You will need to use compression to keep the kick and snare in line. Use a slow attack (~10ms) to keep the punch, and watch your release times – too long and you’ll cut the next hit. Bass guitar compression is pretty much a given, but you can be more liberal with it. Acoustic guitars need compression, but remember when strummed they are very percussive and need a generous attack time (several milliseconds) and a careful release time to avoid cutting down the next beat.

If there’s something in particular you want to bring out, like a solo, turn down the other non-bass/drums tracks a little bit and turn up the solo track a little bit. For example, once the vocalist starts singing, you can turn the instrument bed (but not the bass guitar or drums!) 1 or 2 dB. No one will notice, and you’ve already played that killer guitar riff 8 times, so it’s in people’s heads. They don’t really need to hear it again until the next verse.
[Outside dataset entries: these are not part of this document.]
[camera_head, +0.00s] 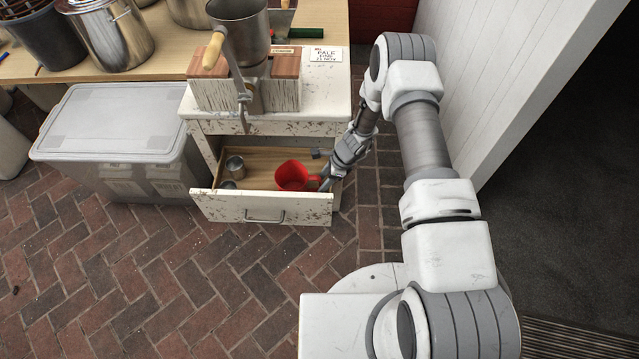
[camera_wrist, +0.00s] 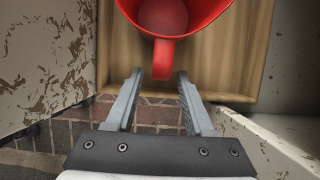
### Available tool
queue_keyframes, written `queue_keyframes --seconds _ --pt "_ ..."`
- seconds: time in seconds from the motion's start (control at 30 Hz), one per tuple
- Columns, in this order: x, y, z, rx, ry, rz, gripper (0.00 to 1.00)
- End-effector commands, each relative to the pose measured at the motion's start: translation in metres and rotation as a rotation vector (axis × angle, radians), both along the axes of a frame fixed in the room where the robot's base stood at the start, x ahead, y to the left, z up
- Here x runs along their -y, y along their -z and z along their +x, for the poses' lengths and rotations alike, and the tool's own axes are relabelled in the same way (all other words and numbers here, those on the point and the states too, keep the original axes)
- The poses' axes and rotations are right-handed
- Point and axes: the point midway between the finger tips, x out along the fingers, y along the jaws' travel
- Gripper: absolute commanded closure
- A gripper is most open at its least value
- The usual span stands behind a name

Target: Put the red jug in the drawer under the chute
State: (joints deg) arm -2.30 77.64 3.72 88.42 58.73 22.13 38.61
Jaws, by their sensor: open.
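The red jug (camera_head: 291,176) is inside the open drawer (camera_head: 262,209), right of the middle. In the wrist view the red jug (camera_wrist: 170,14) shows at the top, its handle (camera_wrist: 163,58) pointing towards my gripper. My gripper (camera_head: 325,185) is at the drawer's right side, beside the jug. In the wrist view my gripper (camera_wrist: 158,80) is open, with a finger on each side of the handle's lower end and a gap on both sides. The grain mill (camera_head: 238,40) with its hopper stands on the cabinet above the drawer; I cannot make out the chute clearly.
Metal cups (camera_head: 234,166) and a small dark block (camera_head: 316,153) are also in the drawer. A lidded plastic bin (camera_head: 115,125) stands left of the cabinet. A steel pot (camera_head: 112,36) is on the table. The white wall is at the right; the brick floor in front is clear.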

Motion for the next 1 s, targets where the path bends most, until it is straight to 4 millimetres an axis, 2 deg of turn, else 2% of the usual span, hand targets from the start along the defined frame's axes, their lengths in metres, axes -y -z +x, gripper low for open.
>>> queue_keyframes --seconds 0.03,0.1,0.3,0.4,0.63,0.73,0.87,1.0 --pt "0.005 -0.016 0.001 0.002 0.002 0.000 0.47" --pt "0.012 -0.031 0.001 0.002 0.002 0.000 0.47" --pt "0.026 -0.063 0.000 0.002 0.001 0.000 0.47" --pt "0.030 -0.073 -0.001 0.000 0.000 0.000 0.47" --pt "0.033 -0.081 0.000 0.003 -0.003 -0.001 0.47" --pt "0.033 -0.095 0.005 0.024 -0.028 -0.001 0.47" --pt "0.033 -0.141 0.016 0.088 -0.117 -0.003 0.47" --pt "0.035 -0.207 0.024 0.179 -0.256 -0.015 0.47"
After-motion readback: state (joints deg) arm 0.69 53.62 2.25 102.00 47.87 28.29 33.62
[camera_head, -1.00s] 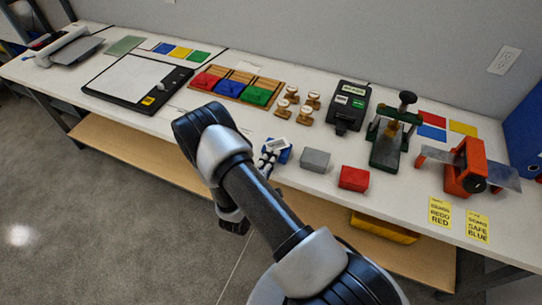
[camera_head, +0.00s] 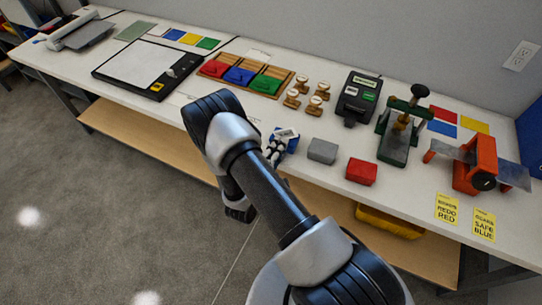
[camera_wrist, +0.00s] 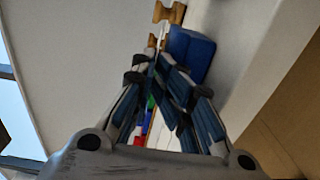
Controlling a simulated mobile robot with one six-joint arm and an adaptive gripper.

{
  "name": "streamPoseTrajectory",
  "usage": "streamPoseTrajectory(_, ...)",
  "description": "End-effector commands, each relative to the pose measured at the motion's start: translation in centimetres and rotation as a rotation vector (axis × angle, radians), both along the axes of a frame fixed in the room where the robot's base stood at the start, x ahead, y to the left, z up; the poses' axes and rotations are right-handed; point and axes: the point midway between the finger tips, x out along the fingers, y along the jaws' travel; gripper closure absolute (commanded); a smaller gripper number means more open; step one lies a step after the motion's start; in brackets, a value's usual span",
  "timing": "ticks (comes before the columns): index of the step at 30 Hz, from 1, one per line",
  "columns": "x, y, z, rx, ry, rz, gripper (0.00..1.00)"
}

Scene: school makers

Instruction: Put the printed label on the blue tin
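The blue tin (camera_head: 292,145) stands near the front edge of the white bench, left of a grey tin and a red tin. It also shows in the wrist view (camera_wrist: 192,52), just right of my fingertips. My gripper (camera_head: 272,153) is beside the tin and partly covers it in the head view. In the wrist view my fingers (camera_wrist: 158,62) converge on a thin white piece, seen nearly edge-on, which looks like the printed label (camera_wrist: 163,35). In the head view the label (camera_head: 287,133) shows pale at the fingertips, over the tin; whether it touches the tin I cannot tell.
The grey tin (camera_head: 322,151) and red tin (camera_head: 361,171) stand close by on the right. Behind are wooden stamps (camera_head: 292,99), a black label printer (camera_head: 357,97) and a green press (camera_head: 393,148). Yellow cards (camera_head: 447,209) lie at the right front.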

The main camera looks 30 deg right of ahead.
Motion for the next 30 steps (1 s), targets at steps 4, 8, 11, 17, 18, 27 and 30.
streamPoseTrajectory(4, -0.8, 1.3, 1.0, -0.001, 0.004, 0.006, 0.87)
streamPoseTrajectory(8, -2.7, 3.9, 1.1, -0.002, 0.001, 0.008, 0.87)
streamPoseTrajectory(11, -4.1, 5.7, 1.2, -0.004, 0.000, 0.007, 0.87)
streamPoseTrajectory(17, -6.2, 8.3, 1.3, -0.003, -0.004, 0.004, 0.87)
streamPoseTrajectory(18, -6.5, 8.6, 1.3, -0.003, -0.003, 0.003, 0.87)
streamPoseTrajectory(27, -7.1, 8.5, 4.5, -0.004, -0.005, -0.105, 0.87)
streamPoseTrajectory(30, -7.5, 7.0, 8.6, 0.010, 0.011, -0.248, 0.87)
To check your progress, put a single band compressor on the master bus. Turn up your tracks (or busses if you use them) and listen for rude instruments. The kick drum, bass guitar and chugging electric guitars are likely to be culprits here. You should also listen to the mix in a car, if at all possible. Car stereos will bring out muddy bass, clangy midrange and piercing highs in a hurry. If the RMS level is high enough and you still like the sound, then good for you. If not, start at the beginning and cut those frequencies some more. Only boost a frequency if there’s something specific you are trying to bring out, and a little bit goes a long way.

At this point you need to decide whether to master the mix yourself or not. My advice on this is if the target media is MP3/WMA, then you should master the track yourself. If the target media is a professional CD, then get a professional to master it. (Hint: if you have to ask, it’s not you.) For a demo CD, it’s a toss up. A professional master is going to sound better to someone going through stacks of demo CDs, but it will cost you, and the mix quality will make or break the track anyway.
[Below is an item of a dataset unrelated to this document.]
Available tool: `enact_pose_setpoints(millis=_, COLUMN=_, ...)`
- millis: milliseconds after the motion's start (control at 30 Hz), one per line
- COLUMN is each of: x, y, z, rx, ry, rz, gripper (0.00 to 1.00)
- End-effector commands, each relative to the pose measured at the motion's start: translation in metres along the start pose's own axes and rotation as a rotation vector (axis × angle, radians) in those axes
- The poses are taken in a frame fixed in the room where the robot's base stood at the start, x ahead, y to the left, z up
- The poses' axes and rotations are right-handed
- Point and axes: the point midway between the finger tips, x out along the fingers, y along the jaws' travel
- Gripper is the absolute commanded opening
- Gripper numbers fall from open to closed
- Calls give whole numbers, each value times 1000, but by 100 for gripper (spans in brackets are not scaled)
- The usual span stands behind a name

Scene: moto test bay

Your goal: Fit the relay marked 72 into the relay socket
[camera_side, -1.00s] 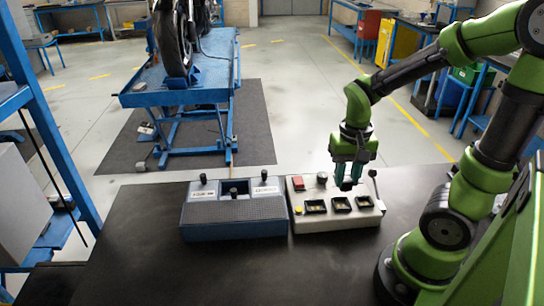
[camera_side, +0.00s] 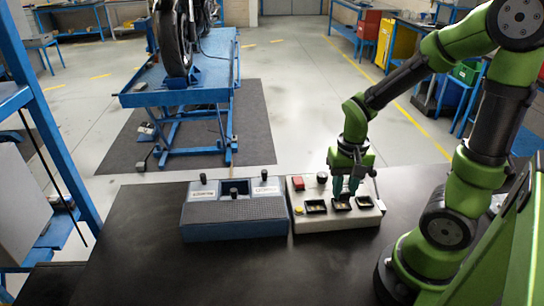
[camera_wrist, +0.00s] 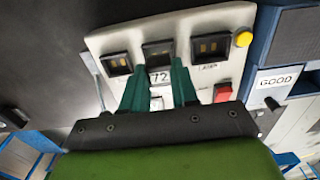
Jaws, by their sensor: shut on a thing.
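My gripper (camera_side: 346,190) points down over the middle of the pale panel box (camera_side: 361,220). Its teal fingers (camera_wrist: 158,88) are shut on the relay marked 72 (camera_wrist: 159,77), whose white label shows between them. Three dark sockets sit in a row on the panel. The fingertips are beside the middle socket (camera_wrist: 158,52), which also shows in the side view (camera_side: 341,205). The relay's lower end is hidden, so I cannot tell whether it touches the socket. The other sockets (camera_wrist: 117,63) and (camera_wrist: 211,46) show yellowish contacts inside.
The panel carries a yellow button (camera_wrist: 242,39), a red block (camera_wrist: 222,92) and a black knob (camera_side: 321,177). A blue-grey test unit (camera_side: 235,228) stands beside it, with a plate reading GOOD (camera_wrist: 275,81). The dark bench (camera_side: 270,270) in front is clear.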

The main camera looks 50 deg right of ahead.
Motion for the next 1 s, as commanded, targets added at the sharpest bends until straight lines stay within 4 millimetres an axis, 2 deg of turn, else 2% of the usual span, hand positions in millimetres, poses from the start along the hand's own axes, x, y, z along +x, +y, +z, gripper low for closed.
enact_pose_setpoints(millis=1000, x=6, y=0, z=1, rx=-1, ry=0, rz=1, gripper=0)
If you are going to “master” the mix yourself, there’s no better place than right in your sequencer. A multi-band compressor is a good start, and your frequency analyzer should go right in front of it so you can see what frequencies might be getting out of control (probably the low ones). At this point you should only concern yourself with RMS vs. an over-compressed sound and the general color of the song.

If you send your mix out to be mastered, be aware that they can’t do much with a mix that’s too hot. You also need to get rid of that compressor on the master bus. If the mastering guy doesn’t tell you exactly what he wants volume-wise, you should make sure your peaks are no more than -4 dB and your RMS should probably go no higher than -14 dB.